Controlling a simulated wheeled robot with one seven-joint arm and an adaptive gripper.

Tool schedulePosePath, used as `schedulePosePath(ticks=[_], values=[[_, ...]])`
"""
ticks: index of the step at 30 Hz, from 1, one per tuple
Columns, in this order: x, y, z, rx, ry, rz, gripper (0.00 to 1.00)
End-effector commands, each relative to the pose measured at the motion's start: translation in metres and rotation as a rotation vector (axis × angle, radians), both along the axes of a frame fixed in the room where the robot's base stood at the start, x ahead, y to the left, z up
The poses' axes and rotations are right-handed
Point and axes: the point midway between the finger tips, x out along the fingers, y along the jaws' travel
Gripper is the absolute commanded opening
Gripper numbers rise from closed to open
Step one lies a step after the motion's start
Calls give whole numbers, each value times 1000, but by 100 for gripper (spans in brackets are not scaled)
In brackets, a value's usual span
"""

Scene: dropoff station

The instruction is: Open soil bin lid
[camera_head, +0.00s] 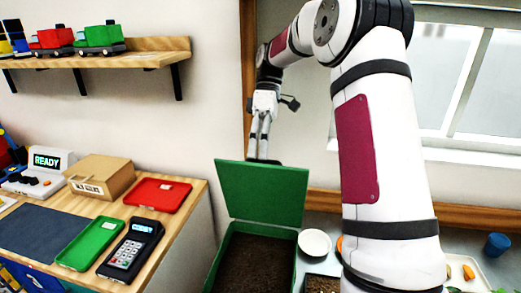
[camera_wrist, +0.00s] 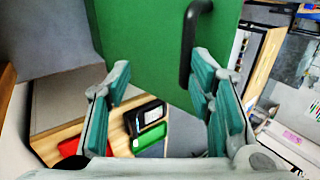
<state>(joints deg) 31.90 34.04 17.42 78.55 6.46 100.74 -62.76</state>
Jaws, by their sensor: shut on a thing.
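The green soil bin (camera_head: 227,265) stands at the bottom middle of the head view, with dark soil (camera_head: 252,265) showing inside. Its green lid (camera_head: 262,195) stands raised, nearly upright, at the far side of the opening. My gripper (camera_head: 263,150) is at the lid's top edge, pointing down, and is shut on the lid's handle. In the wrist view the lid (camera_wrist: 145,45) fills the top middle, and the black handle (camera_wrist: 187,45) shows near the right finger. The exact contact between fingers and handle is unclear.
A wooden counter (camera_head: 180,222) at left holds a red tray (camera_head: 157,192), green tray (camera_head: 90,243), card terminal (camera_head: 131,248) and cardboard box (camera_head: 101,176). A white bowl (camera_head: 314,242) sits right of the bin. A shelf (camera_head: 150,52) with toy trucks is above left.

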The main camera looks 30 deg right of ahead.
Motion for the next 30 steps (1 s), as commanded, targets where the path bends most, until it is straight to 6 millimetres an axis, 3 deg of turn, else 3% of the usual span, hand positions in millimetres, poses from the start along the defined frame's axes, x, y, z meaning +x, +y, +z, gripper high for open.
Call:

....

CHALLENGE:
Exactly as they stand, set down the lines from the top of the data through the line with "ticks: index of".

ANSWER IN FULL:
Controlling a simulated wheeled robot with one seven-joint arm and an adaptive gripper.

Tool schedulePosePath, used as `schedulePosePath(ticks=[_], values=[[_, ...]])`
"""
ticks: index of the step at 30 Hz, from 1, one per tuple

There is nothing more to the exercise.